(Exercise description) Using the records that follow, copy every line containing the word "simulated".

== Data section ==

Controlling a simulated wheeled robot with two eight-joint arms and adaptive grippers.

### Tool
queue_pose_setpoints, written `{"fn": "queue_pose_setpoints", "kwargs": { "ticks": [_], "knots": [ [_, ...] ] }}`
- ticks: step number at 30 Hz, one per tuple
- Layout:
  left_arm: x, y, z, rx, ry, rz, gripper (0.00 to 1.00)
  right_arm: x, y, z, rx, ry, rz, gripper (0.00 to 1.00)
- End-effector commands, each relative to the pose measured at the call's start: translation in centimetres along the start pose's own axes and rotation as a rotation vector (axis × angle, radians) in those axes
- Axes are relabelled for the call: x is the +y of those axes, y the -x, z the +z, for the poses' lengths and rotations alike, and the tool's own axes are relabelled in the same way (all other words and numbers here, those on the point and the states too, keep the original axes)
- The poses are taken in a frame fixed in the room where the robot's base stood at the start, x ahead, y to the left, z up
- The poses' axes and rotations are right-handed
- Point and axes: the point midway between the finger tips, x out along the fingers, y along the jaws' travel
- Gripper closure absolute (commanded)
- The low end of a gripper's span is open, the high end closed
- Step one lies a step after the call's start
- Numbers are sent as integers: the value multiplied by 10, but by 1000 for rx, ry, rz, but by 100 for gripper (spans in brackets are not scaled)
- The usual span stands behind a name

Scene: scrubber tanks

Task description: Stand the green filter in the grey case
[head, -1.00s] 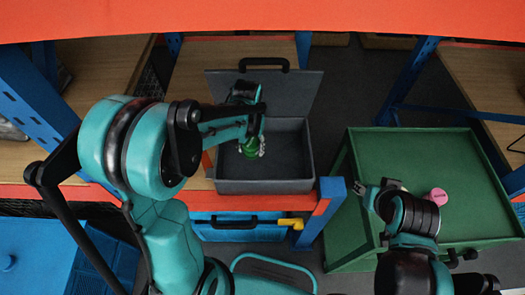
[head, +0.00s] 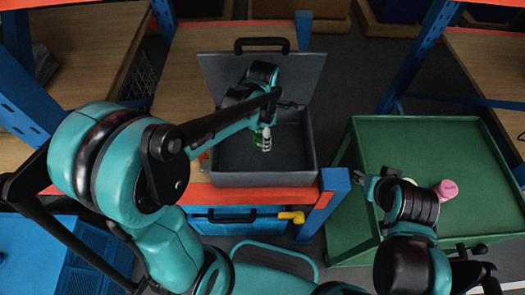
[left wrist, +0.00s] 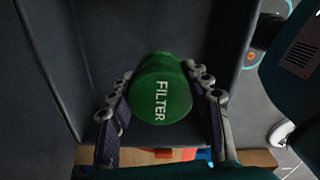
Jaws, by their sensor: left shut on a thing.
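The grey case (head: 262,180) stands open on the wooden shelf, its lid (head: 300,72) tipped back at the far side. My left gripper (head: 262,139) is over the case's left part, shut on the green filter (head: 257,141), which is mostly hidden by the gripper in the head view. In the left wrist view the green filter (left wrist: 163,92) sits between the two fingers with its "FILTER" lettering facing the camera. The grey case wall (left wrist: 50,70) runs alongside. I cannot tell whether the filter touches the case floor. My right gripper (head: 370,186) is by the green table's left edge.
A green table (head: 425,145) stands to the right, with a pink round object (head: 447,189) on it. A blue post (head: 334,190) stands just right of the case. A yellow handle (head: 292,217) sticks out below the orange shelf edge. The case's right part looks empty.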

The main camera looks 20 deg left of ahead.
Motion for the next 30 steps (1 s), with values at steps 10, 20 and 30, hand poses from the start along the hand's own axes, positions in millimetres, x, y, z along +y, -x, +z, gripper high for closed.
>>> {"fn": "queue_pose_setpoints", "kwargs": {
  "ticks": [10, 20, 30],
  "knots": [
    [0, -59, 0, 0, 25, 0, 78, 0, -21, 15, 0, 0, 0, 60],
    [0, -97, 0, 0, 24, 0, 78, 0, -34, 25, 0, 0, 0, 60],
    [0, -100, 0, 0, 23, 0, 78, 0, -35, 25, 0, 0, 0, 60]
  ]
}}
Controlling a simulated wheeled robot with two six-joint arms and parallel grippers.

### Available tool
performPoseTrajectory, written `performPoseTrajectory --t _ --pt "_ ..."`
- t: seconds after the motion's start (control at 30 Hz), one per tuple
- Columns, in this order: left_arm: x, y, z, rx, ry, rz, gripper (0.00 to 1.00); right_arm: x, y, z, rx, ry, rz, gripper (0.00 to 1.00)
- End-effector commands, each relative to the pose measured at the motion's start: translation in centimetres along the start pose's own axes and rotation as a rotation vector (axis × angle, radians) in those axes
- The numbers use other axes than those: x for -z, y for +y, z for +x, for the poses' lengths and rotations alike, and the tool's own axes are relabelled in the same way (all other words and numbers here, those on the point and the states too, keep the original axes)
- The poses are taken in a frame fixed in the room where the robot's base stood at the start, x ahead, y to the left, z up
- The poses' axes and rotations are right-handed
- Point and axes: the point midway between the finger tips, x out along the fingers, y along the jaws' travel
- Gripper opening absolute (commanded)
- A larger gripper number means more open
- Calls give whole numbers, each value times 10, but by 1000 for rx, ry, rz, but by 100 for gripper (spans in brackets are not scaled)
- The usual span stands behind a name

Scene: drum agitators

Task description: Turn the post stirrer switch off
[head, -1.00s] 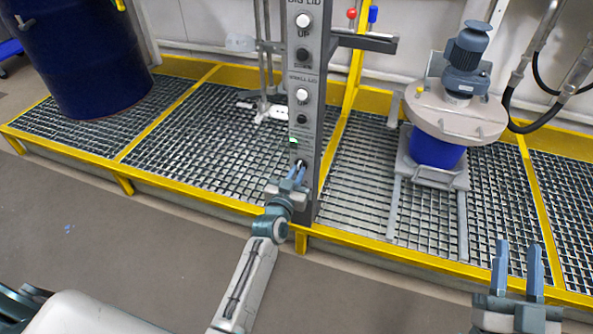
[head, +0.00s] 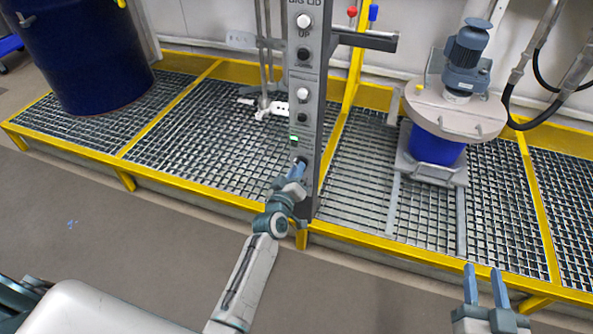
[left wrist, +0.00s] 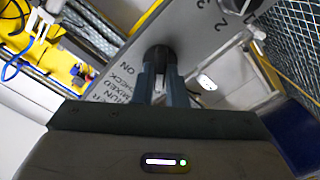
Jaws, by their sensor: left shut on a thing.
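The grey control post (head: 307,120) stands upright at the yellow edge of the grating. The stirrer switch, a dark round knob (left wrist: 160,56), is low on its face; in the head view my gripper mostly hides it. My left gripper (head: 299,168) is shut on this knob, one finger on each side, as the left wrist view (left wrist: 161,80) shows. My right gripper (head: 484,270) is open and empty at the lower right.
Other round buttons (head: 303,95) sit higher on the post. A blue drum (head: 434,147) under a motor-topped lid (head: 457,113) stands right of it. A large dark blue drum (head: 90,60) stands at left. The floor (head: 110,235) in front is clear.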

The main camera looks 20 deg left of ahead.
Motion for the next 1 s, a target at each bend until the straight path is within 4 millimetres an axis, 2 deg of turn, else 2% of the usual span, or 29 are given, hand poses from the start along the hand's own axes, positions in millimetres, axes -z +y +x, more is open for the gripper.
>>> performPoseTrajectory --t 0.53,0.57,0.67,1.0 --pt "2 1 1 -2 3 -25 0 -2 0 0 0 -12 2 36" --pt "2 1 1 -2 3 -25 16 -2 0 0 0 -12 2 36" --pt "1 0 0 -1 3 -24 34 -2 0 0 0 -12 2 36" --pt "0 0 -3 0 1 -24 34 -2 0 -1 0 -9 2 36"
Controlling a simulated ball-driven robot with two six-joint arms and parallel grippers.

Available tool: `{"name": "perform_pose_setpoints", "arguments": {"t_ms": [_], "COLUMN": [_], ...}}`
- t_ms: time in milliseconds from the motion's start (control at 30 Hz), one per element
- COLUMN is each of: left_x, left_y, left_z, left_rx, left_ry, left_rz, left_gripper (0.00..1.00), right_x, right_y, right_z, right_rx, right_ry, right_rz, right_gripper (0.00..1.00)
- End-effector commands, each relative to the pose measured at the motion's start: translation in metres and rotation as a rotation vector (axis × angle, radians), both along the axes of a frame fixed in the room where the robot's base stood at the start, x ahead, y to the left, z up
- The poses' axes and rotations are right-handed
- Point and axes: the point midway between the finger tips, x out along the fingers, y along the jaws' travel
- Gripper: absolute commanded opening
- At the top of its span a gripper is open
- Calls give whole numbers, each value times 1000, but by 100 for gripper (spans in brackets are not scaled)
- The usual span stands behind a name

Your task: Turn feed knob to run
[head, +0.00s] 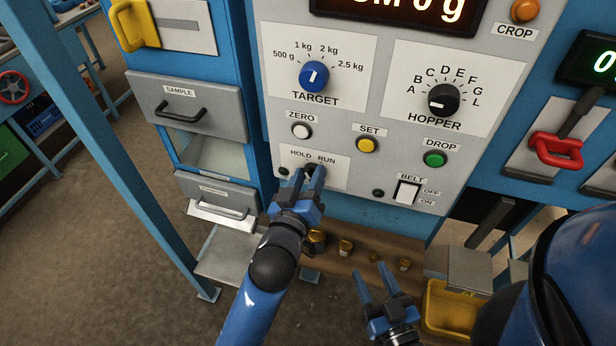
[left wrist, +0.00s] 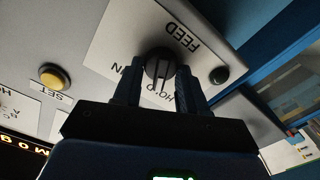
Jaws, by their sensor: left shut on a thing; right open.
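The black feed knob (head: 311,168) sits on a white plate between the HOLD and RUN labels on the grey panel. In the left wrist view the knob (left wrist: 160,62) stands between the two fingers of my left gripper (left wrist: 157,86), with the FEED label beside it. My left gripper (head: 307,176) is shut on the knob, with a finger on each side. My right gripper (head: 379,286) is open and empty, low in front of the wooden shelf.
The panel also carries the blue TARGET knob (head: 314,76), the black HOPPER knob (head: 443,98), the yellow SET button (head: 367,145), the green DROP button (head: 434,159) and the BELT switch (head: 407,192). A yellow bin (head: 450,308) stands at lower right. Drawers (head: 190,108) are at left.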

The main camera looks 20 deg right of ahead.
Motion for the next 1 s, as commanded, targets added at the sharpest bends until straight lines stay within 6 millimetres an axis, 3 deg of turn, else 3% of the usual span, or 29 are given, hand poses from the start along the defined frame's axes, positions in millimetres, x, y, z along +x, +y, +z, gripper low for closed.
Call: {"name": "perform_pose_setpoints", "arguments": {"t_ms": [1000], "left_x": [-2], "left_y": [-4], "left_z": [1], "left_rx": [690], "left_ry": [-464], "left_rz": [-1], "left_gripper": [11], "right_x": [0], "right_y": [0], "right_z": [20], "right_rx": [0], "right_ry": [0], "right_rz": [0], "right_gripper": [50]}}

===

(Reply to the exercise)
Controlling a simulated wheeled robot with two eight-joint arms and adaptive grippers.
Controlling a simulated wheeled robot with two six-joint arms and parallel grippers.
Controlling a simulated ball-driven robot with two six-joint arms and parallel grippers.

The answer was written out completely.